8 Welke God u ook zal bevestigen tot het einde toe, om
onstraffelijk te zijn in den dag van onzen Heere Jezus Christus.
9 God is getrouw, door Welken gij geroepen zijt tot de
gemeenschap van Zijn Zoon Jezus Christus, onzen Heere.
10 Maar ik bid u, broeders, door den Naam van onzen Heere
Jezus Christus, dat gij allen hetzelfde spreekt, en dat onder u geen
scheuringen zijn, maar dat gij samengevoegd zijt in een zelfden zin, en in een
zelfde gevoelen.
11 Want mij is van u bekend gemaakt, mijn broeders, door die
van het huisgezin van Chloe zijn, dat er twisten onder u zijn.
12 En dit zeg ik, dat een iegelijk van u zegt: Ik ben van
Paulus, en ik van Apollos; en ik van Cefas; en ik van Christus.
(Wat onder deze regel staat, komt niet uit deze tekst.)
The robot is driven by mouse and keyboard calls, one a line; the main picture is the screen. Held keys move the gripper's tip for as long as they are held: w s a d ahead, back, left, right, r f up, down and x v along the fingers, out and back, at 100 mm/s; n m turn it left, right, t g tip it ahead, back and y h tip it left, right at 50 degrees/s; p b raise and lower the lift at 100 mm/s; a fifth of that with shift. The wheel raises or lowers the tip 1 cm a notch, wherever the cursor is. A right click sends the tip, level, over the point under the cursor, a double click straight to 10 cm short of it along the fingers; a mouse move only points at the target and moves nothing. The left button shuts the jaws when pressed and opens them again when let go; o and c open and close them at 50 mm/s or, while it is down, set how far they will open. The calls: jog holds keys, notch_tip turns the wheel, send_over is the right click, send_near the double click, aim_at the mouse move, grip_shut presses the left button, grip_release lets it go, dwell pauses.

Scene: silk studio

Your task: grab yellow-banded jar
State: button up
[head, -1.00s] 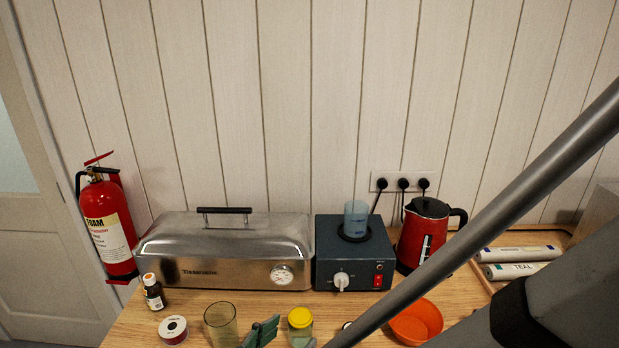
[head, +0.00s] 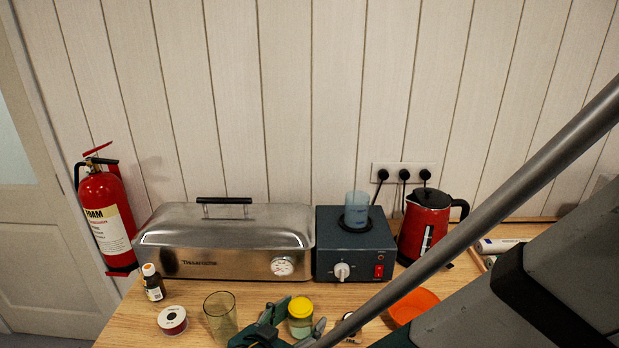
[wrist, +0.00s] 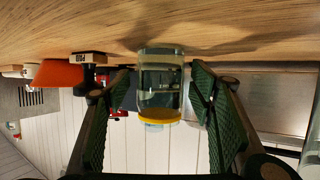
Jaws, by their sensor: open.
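My gripper (head: 293,328) is open, with one green-padded finger on each side of the jar. In the wrist view a gap shows between the jar and each finger of my gripper (wrist: 160,95). I cannot tell how deep the jar sits between the fingers.
A clear greenish glass (head: 220,315) and a spool (head: 172,321) stand to the left. A small brown bottle (head: 153,283) is behind them. An orange bowl (head: 412,304) lies to the right. A steel box (head: 225,243) and a dark heater unit (head: 345,262) stand behind the jar.

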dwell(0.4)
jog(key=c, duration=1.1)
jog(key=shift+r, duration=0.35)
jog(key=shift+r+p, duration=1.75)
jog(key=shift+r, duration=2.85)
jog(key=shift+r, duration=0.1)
13 Is Christus gedeeld? Is Paulus voor u gekruist? Of zijt gij
in Paulus' naam gedoopt?
14 Ik dank God, dat ik niemand van ulieden gedoopt heb, dan
Krispus en Gajus;
15 Opdat niet iemand zegge, dat ik in mijn naam gedoopt heb.
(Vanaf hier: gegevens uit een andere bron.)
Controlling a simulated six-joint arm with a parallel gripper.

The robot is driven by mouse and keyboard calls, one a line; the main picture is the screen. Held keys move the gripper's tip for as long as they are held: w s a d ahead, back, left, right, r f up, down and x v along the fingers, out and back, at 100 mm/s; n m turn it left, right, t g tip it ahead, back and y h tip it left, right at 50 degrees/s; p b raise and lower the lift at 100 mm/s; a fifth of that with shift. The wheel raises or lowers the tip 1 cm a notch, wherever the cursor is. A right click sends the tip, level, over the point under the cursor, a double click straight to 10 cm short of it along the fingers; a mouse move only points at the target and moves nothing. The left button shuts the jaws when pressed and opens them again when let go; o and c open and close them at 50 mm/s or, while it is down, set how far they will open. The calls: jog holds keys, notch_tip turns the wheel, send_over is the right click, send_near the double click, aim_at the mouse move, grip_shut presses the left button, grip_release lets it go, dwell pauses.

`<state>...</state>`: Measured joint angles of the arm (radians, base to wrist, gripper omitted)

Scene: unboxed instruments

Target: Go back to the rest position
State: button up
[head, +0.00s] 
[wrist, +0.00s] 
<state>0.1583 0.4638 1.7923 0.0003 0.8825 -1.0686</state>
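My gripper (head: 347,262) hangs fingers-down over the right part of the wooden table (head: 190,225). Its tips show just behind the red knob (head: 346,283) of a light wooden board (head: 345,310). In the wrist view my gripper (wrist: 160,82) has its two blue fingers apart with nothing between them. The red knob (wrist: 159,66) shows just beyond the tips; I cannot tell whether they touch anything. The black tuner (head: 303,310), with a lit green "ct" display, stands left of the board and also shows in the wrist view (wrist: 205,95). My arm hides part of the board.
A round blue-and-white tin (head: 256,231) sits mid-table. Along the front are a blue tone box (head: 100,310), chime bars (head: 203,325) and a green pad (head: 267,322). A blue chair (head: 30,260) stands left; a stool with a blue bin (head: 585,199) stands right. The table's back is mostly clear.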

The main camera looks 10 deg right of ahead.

16 Doch ik heb ook het huisgezin van Stefanus gedoopt; voorts
weet ik niet, of ik iemand anders gedoopt heb.
17 Want Christus heeft mij niet gezonden, om te dopen, maar om
het Evangelie te verkondigen; niet met wijsheid van woorden, opdat het kruis
van Christus niet verijdeld worde.
18 Want het woord des kruises is wel dengenen, die verloren
gaan, dwaasheid; maar ons, die behouden worden, is het een kracht Gods;
19 Want er is geschreven: Ik zal de wijsheid der wijzen doen
vergaan, en het verstand der verstandigen zal Ik te niet maken.
20 Waar is de wijze? Waar is de schriftgeleerde? Waar is de
onderzoeker dezer eeuw? Heeft God de wijsheid dezer wereld niet dwaas gemaakt?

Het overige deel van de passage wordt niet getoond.